Go through the listing and copy every line word for word.
* * *
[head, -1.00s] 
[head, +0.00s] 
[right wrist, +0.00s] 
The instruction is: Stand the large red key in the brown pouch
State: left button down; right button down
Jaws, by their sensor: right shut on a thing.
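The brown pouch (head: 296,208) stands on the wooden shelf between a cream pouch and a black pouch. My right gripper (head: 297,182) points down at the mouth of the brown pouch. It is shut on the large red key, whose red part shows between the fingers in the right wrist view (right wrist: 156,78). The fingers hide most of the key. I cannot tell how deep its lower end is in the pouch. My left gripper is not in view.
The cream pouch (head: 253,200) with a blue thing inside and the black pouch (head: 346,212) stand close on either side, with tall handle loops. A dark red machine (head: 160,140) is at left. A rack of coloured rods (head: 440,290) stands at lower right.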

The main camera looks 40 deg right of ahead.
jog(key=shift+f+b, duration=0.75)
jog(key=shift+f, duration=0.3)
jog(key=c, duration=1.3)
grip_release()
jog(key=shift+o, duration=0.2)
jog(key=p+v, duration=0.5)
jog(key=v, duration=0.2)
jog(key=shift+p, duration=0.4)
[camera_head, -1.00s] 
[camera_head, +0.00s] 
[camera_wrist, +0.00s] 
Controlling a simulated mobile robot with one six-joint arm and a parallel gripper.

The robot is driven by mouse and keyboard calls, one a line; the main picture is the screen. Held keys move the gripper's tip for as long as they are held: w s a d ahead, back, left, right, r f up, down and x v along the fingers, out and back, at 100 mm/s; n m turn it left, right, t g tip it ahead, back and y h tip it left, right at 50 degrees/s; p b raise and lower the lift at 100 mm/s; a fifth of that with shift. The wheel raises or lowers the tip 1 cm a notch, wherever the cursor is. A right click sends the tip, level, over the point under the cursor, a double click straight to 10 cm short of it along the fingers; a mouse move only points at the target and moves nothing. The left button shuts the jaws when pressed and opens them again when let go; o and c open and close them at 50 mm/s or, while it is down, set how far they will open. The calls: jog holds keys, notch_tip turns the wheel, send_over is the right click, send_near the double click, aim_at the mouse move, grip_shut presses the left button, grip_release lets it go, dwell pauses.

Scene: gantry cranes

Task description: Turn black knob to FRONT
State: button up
* * *
# Answer in full
[head, -1.00s] 
[head, +0.00s] 
[right wrist, +0.00s] 
The instruction is: Stand the large red key in the brown pouch
State: left button down; right button down
Jaws, by their sensor: right shut on a thing.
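The brown pouch (head: 296,208) stands on the wooden shelf between a cream pouch and a black pouch. My right gripper (head: 297,182) points down at the mouth of the brown pouch. It is shut on the large red key, whose red part shows between the fingers in the right wrist view (right wrist: 156,78). The fingers hide most of the key. I cannot tell how deep its lower end is in the pouch. My left gripper is not in view.
The cream pouch (head: 253,200) with a blue thing inside and the black pouch (head: 346,212) stand close on either side, with tall handle loops. A dark red machine (head: 160,140) is at left. A rack of coloured rods (head: 440,290) stands at lower right.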

The main camera looks 40 deg right of ahead.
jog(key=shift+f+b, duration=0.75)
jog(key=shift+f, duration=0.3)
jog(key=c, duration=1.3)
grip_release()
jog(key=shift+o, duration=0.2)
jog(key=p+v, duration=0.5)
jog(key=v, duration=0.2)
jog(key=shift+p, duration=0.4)
[camera_head, -1.00s] 
[camera_head, +0.00s] 
[camera_wrist, +0.00s] 
Controlling a simulated mobile robot with one six-joint arm and a parallel gripper.

The robot is driven by mouse and keyboard calls, one a line; the main picture is the screen. Held keys move the gripper's tip for as long as they are held: w s a d ahead, back, left, right, r f up, down and x v along the fingers, out and back, at 100 mm/s; n m turn it left, right, t g tip it ahead, back and y h tip it left, right at 50 degrees/s; p b raise and lower the lift at 100 mm/s; a fifth of that with shift. The wheel raises or lowers the tip 1 cm a notch, wherever the cursor is. A right click sends the tip, level, over the point under the cursor, a double click straight to 10 cm short of it along the fingers; a mouse move only points at the target and moves nothing. The left button shuts the jaws when pressed and opens them again when let go; o and c open and close them at 50 mm/s or, while it is down, set how far they will open. The calls: jog holds keys, notch_tip turns the wheel, send_over is the right click, send_near the double click, aim_at the mouse move, grip_shut presses the left button, grip_release lets it go, dwell pauses.

Scene: gantry cranes

Task description: Turn black knob to FRONT
State: button up

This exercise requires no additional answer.